→ Task goal:
Your task is to output the listing word for word, with pictures excluded.

→ Data extract:
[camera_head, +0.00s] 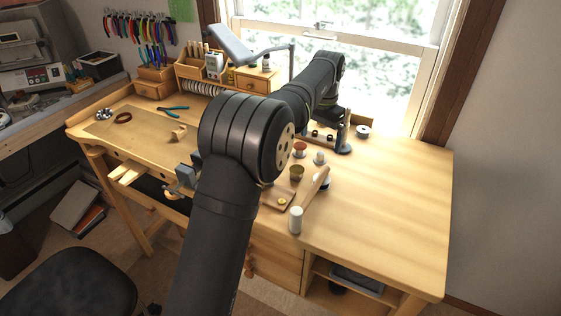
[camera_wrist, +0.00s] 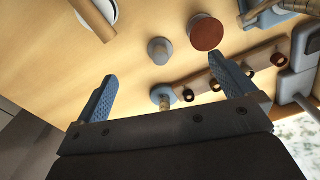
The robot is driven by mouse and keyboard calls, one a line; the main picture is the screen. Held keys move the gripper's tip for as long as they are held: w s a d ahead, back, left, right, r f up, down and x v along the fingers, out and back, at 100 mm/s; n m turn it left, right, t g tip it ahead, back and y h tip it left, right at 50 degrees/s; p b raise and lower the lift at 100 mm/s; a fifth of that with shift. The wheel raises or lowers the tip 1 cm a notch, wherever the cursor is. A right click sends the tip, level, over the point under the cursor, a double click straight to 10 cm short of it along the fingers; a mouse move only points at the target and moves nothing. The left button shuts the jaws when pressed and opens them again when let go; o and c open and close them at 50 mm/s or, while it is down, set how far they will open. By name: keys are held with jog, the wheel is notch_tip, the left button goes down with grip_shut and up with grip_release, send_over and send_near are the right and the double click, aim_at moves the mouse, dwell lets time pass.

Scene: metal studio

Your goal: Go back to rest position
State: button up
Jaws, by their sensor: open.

→ Expected answer:
[camera_head, +0.00s] 
[camera_wrist, +0.00s] 
The robot is driven by mouse and keyboard calls, one a line; the main picture is the screen. Held keys move the gripper's tip for as long as they are held: w s a d ahead, back, left, right, r f up, down and x v along the fingers, out and back, at 100 mm/s; n m turn it left, right, t g tip it ahead, back and y h tip it left, right at 50 degrees/s; p b raise and lower the lift at 100 mm/s; a fifth of that with shift. The wheel raises or lowers the tip 1 cm a notch, wherever the cursor is. A right click sends the tip, level, over the point under the cursor, a double click straight to 10 cm short of it along the fingers; a mouse move only points at the target and moves nothing. The left button shuts the jaws when pressed and opens them again when let go; o and c open and close them at 50 mm/s or, while it is down, set how far they will open. By name: keys are held with jog, the wheel is notch_tip, the left button goes down with grip_shut and up with grip_release, send_over and send_near are the right and the double click, aim_at moves the mouse, dwell lets time pass.

Scene: metal studio

Your goal: Go back to rest position
State: button up
Jaws, by their sensor: open.

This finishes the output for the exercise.